▶ **SHORT TASK**:
Copy every line, exactly and only, from the line containing "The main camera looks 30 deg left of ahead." to the line containing "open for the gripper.", both lines included.

▶ **RAW RECORDS**:

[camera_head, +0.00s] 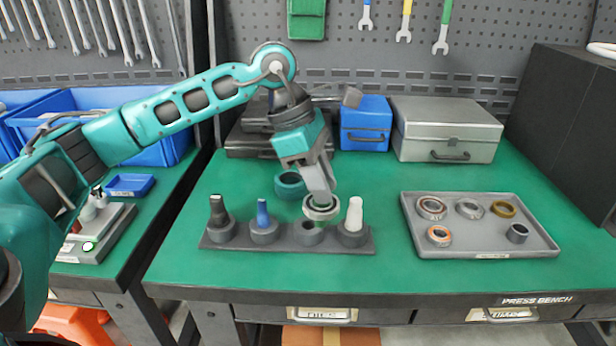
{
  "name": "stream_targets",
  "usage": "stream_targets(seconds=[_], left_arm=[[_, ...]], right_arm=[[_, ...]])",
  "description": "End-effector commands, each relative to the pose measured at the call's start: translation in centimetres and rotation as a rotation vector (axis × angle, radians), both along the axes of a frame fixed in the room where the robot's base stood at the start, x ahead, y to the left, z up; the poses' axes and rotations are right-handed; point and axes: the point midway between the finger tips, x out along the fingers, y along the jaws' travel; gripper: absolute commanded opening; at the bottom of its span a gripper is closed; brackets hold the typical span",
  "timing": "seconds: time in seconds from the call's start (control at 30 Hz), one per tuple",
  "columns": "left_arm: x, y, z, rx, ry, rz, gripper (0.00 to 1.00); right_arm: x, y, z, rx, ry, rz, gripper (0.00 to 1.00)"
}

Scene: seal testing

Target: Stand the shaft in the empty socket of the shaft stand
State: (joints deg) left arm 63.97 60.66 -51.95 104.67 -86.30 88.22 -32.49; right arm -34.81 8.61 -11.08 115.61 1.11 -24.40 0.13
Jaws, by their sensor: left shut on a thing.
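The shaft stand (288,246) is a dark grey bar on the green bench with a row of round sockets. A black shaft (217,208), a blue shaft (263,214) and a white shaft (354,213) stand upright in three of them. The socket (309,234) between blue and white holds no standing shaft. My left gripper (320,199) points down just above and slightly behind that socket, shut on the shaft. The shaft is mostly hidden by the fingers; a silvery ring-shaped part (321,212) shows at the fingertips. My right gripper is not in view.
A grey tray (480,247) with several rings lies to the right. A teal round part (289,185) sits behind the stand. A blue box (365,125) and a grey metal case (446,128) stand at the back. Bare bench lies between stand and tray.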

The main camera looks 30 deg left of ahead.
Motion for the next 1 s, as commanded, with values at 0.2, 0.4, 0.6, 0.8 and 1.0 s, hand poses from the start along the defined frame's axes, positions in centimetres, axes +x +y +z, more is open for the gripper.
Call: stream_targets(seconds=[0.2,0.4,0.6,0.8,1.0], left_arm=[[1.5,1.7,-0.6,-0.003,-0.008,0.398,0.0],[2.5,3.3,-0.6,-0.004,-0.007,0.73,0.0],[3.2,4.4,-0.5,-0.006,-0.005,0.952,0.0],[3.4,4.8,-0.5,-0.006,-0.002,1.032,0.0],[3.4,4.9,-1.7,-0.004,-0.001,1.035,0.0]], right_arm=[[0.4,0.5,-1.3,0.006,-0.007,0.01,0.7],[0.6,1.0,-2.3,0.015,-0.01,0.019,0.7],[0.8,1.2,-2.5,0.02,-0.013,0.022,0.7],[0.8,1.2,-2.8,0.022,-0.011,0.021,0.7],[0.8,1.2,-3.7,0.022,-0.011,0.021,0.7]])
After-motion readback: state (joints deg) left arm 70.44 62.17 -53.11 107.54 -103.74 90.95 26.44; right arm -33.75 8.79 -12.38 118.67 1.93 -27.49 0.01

* * *

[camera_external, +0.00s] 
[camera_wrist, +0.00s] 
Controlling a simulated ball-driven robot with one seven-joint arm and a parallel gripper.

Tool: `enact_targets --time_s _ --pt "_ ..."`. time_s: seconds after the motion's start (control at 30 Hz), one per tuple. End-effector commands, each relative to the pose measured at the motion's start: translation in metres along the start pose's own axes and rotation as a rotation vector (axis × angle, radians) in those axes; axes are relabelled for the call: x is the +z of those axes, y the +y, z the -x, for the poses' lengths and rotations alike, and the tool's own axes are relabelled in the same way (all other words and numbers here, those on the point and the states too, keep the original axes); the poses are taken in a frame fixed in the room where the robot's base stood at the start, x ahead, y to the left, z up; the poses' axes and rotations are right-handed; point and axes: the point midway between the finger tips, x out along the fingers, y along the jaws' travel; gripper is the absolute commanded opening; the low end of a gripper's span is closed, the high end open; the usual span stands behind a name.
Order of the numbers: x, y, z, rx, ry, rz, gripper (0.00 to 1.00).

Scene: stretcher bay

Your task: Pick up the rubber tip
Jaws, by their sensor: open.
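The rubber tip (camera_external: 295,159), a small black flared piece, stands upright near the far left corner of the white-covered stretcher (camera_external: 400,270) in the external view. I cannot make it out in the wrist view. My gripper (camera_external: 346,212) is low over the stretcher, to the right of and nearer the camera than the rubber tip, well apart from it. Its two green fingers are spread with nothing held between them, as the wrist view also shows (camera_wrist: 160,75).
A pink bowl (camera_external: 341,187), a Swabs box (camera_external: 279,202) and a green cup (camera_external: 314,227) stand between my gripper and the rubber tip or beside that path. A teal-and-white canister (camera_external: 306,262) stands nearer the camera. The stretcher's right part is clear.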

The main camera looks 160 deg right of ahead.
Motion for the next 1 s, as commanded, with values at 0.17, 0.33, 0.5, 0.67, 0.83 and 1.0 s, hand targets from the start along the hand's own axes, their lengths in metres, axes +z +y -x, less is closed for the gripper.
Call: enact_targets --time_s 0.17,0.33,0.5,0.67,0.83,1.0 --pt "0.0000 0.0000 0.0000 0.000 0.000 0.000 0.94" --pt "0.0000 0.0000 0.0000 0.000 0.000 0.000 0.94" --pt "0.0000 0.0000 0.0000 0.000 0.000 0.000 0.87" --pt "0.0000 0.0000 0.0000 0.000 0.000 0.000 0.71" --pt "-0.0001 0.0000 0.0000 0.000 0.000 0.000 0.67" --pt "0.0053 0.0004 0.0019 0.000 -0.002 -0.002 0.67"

▶ **FINISHED EXERCISE**:
The main camera looks 30 deg left of ahead.
Motion for the next 1 s, as commanded, with values at 0.2, 0.4, 0.6, 0.8 and 1.0 s, hand poses from the start along the defined frame's axes, positions in centimetres, axes +x +y +z, more is open for the gripper.

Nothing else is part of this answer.